Wahyu, atlet Muba yang dapat perunggu, disalamin paling akhir.
“Wahyu, kamu tuan rumah, tapi masih podium tiga. Kenapa? takut ngalahin tamu?” canda Bupati.
“Enggak, Pak,” jawab Wahyu polos. “Cuma tadi airnya lebih licin, Pak”.
“Air licin?” Bupati garuk kepala. “Kalau gitu nanti kita kasih sabun sekalian!”
Semua pecah tawa.
Setelah selesai bagi medali, Bupati Toha langsung pindah ke venue bola voli. Jalan kaki santai, tapi langkahnya cepat kayak orang dikejar sate matang.
Di lapangan, tim voli putri Muba lagi duel sama Banyuasin, suara bola yang dipukul kedengeran keras, bak! bak! bak!.. mirip suara sandal kena nyamuk.
“Skor sementara 1-0 untuk Banyuasin!” teriak komentator.
Bupati langsung duduk di kursi pinggir lapangan. “Ayo Muba, jangan mau kalah di rumah sendiri! Kalau perlu, anggap net itu pagar kebun, jangan sampai bola lewat!”
Pemain-pemain Muba ketawa tapi makin semangat. Ada satu smash yang nyaris bikin bola nyangkut di tiang lampu, penonton heboh, dan Bupati berdiri sambil tepuk tangan.
Selesai putri, lanjut ke voli putra Muba lawan PALI.

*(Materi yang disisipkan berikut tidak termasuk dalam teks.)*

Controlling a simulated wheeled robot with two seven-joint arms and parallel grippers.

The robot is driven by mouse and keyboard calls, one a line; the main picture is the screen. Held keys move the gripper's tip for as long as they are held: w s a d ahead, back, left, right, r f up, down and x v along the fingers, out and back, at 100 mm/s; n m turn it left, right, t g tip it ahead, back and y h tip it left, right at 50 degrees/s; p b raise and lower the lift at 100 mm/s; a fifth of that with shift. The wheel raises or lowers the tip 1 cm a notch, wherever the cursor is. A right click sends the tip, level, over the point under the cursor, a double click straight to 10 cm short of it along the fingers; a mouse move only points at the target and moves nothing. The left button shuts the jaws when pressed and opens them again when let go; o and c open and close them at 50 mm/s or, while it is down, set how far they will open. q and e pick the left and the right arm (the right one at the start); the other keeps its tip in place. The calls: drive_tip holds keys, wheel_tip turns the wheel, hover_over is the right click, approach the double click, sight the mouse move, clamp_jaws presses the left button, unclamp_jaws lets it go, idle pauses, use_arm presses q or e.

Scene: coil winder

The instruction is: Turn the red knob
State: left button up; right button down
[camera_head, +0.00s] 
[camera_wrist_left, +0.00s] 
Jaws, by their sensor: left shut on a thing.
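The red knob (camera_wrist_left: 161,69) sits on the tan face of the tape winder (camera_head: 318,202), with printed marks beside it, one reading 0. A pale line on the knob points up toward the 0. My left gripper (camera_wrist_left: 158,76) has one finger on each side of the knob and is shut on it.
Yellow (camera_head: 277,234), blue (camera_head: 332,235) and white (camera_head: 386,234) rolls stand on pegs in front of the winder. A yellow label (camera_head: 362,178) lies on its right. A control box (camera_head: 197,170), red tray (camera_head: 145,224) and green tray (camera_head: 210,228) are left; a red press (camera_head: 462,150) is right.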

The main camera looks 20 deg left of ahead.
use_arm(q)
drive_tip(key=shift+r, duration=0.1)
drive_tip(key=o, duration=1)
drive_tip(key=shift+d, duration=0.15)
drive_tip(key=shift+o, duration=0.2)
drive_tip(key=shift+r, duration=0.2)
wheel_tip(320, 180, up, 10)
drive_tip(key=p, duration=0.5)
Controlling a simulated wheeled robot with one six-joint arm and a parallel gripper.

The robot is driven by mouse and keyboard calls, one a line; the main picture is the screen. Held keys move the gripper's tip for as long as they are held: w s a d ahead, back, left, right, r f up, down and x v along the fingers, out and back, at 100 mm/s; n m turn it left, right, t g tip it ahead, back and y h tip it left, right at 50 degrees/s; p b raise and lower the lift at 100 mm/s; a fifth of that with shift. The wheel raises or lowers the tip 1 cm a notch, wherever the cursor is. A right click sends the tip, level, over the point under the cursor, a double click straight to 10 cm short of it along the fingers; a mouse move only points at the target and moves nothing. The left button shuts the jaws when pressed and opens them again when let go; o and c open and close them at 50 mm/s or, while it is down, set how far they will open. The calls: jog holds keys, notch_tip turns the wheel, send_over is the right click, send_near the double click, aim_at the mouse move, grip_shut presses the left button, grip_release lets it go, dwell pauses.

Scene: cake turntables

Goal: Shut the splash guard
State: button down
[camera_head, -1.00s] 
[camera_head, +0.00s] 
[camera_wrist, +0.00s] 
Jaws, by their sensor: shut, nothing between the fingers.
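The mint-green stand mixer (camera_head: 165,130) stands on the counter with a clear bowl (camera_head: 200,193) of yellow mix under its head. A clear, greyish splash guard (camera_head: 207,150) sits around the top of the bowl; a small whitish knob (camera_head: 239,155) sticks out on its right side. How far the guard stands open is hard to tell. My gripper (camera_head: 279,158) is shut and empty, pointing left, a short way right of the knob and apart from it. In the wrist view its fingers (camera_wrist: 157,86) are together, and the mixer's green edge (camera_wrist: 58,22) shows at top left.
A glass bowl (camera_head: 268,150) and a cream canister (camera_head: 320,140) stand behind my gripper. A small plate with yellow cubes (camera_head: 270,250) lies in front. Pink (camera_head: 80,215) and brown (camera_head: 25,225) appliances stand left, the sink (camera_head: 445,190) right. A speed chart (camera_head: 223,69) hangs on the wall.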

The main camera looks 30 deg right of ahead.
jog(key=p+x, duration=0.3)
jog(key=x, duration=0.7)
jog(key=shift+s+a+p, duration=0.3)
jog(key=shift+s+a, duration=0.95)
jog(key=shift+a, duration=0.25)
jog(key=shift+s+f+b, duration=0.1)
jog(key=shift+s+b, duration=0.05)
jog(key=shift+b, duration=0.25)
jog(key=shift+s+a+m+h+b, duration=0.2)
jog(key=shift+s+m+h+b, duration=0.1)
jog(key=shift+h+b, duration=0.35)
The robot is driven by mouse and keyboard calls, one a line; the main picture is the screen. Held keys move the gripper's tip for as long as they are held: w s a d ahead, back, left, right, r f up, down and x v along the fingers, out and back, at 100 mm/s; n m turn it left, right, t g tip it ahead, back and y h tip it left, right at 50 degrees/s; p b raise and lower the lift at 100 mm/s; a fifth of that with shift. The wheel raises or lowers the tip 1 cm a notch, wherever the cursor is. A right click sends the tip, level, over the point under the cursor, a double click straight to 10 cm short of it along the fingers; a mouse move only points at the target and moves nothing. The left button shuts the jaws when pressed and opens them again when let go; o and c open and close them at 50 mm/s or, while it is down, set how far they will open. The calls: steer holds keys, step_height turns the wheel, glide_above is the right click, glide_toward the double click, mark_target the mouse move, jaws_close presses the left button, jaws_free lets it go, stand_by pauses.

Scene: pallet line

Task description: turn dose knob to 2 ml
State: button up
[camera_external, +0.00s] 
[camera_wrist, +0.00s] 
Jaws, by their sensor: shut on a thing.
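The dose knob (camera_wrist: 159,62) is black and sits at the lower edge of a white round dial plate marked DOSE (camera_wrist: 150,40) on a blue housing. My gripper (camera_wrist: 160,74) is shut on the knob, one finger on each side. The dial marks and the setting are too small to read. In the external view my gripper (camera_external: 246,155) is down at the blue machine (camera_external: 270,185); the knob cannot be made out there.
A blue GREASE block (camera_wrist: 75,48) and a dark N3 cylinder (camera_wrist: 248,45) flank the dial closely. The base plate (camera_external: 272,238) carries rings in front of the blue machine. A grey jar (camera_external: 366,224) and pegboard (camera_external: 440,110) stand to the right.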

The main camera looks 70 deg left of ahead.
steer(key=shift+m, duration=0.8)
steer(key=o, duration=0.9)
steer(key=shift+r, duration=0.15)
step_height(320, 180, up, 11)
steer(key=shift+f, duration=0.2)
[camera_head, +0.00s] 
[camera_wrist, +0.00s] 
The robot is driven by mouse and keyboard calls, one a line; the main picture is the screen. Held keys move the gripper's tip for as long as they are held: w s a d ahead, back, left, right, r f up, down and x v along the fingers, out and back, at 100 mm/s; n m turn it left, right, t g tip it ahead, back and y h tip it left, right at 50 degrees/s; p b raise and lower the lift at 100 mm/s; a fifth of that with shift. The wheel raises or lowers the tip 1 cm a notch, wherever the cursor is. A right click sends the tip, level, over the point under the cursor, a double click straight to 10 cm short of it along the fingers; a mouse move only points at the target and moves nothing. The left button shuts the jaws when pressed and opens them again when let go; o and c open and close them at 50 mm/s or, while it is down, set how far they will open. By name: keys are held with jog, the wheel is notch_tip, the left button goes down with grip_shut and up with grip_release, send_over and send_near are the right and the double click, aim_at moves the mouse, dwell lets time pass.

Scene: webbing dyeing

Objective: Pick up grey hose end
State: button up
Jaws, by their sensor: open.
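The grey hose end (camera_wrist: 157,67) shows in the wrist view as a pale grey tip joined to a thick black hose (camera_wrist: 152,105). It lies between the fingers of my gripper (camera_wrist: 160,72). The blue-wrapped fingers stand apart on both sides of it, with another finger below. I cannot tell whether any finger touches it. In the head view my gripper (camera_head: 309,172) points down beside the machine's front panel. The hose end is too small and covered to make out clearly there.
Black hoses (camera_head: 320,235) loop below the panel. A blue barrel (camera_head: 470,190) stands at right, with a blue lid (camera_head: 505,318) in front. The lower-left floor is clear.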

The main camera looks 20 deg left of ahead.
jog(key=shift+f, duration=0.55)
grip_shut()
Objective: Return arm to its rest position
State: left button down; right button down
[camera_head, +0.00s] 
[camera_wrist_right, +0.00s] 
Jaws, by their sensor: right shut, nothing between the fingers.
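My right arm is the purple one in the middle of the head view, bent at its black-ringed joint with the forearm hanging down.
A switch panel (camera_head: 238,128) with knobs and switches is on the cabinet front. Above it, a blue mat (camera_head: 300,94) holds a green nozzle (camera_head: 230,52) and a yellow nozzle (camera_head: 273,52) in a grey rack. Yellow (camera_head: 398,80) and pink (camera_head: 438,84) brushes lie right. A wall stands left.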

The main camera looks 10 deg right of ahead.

Nah, yang ini kayak nonton Avengers, serangannya cepat, bola beterbangan, dan penonton udah kayak suporter final piala dunia.
Bupati berdiri di pinggir lapangan, teriak “Semangat! Ingat, kalah di babak pertama bukan akhir segalanya! Lihat saya, dua kali kalah di catur, tapi tetap jadi Bupati!”.
Penonton ngakak, seorang penjual es kelapa di belakang nyeletuk, “Kalau semua pejabat kayak gini, lapangan pasti ramai tiap minggu!”
Menjelang siang, matahari makin garang, tapi senyum Bupati gak luntur, keringat udah mulai netes, tapi semangat masih full baterai. Beliau keliling lagi, salaman sama atlet, panitia, sampai penjual cilok.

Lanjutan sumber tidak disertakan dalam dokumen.